思維的自動化:當然,我們還處在這場革命的早期階段,但我們能看到這場革命會走向何方。算法已經取代了很多曾經由人來進行的官僚文章和文書工作,很快也將開始取代更有創造性的任務。在網飛,算法會向委員會建議電影該劃為什么類型。有些新聞通訊社用算法來撰寫關于犯罪、棒球比賽和地震的報導 ,這些都是只需要生搬硬套的新聞采寫任務。算法也已經在創作美術作品和交響樂,其作品至少也可以說是庶幾近之。

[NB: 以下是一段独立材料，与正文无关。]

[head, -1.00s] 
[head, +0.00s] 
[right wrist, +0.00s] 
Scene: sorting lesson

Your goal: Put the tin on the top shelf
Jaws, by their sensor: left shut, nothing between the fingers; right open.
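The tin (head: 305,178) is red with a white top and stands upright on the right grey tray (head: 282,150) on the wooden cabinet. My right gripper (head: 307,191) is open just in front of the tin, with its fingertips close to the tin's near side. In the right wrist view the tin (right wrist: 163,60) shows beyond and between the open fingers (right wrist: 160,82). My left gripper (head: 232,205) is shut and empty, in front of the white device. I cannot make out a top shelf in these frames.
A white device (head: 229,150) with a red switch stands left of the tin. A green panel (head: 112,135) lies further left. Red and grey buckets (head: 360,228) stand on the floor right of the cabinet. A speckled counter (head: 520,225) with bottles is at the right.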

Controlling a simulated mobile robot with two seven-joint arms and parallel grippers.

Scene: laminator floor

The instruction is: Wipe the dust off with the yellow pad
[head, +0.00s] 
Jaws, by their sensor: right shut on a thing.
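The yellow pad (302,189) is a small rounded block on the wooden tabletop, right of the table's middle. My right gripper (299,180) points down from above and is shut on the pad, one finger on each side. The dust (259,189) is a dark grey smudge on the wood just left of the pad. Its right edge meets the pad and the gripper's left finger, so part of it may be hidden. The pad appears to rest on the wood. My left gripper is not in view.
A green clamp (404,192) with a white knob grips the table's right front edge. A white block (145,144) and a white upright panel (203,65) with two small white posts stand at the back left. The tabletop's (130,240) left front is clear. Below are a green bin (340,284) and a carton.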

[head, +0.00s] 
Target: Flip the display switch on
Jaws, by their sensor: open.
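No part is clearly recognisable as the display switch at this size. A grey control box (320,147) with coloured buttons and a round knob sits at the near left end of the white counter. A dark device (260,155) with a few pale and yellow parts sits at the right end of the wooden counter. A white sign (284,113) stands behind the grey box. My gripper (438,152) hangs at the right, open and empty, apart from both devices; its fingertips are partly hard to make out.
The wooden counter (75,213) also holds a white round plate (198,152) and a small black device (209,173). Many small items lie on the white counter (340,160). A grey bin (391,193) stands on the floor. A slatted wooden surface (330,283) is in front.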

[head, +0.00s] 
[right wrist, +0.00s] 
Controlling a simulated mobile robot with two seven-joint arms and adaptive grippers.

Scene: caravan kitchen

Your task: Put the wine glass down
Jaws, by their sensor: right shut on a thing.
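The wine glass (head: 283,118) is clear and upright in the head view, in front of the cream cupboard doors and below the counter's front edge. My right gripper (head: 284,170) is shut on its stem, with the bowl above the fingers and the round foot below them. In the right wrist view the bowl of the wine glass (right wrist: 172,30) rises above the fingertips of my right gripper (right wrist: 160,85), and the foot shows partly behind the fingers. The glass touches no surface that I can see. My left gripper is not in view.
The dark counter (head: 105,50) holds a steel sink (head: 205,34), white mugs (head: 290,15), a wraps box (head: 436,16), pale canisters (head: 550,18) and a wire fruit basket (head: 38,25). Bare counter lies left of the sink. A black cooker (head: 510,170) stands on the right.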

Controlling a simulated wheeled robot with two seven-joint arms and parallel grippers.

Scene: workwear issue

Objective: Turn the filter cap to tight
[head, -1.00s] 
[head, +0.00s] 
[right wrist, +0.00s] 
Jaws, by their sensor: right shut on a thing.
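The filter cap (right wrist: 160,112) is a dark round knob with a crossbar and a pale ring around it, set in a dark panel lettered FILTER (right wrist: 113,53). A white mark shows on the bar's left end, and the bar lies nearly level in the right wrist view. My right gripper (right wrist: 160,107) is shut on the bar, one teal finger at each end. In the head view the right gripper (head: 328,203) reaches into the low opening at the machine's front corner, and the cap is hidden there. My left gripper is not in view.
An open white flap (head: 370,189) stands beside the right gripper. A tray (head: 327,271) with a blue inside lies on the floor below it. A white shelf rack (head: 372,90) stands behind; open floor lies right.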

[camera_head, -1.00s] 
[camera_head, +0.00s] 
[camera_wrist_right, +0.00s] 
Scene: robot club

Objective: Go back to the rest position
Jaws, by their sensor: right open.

這個走向非常可怕,尤其是對干我們這一行的人來說。如果算法能重現創作過程,那就沒有多少理由還去培養人類的創造力了。如果電腦在轉瞬之間不費吹灰之力就能創作出看起來一樣好的作品,那又何須還為曲折低效的寫作或繪畫過程費盡心血呢?如果高雅文化可以又豐富又廉價,那又何須培育高價市場呢?人類的努力在自動化面前從來都是螳臂當車,創造性工作又哪里會有所不同呢?

工程學的思維模式,對迷戀文字和圖像,對藝術的神秘之處,對道德的復雜之處和情感表達,都沒有什么耐心。這種思維模式把人當成數據,當成系統的組成部分,當成抽象的東西。臉書對于拿用戶瘋狂做實驗幾乎是心安理得,也正是這個原因。所有工作都是為了可以預測人類——預測他們的行為,讓人類變得更容易操縱。有了這樣的冷血思維,與人類生活的偶然性和神秘性完全脫節,就很容易看出由來已久的價值觀已開始顯得多么不合時宜——在工程師的小九九中,類似隱私這樣的概念為什么會那么無足掛齒,出版業和新聞業的低效為什么顯得那么有破壞性,必欲除之而后快。

臉書永遠不會這么說,但算法旨在侵蝕自由意志,讓人們不再因為需要選擇而如臨大敵,并把人們推向正確的方向。算法助長了一種無所不能的感覺,一種高人一等的信念,相信我們的行為可以被改變,甚至都不需要知道有人在指引我們向更好的方向前進。這一直是工程思維模式的危險所在,因為工程學的本源只是建造無生命的物體,但現在已經超過這個根本,開始設計更加完美的新世界了。在這一宏偉設計中,我們只是一顆顆螺絲釘。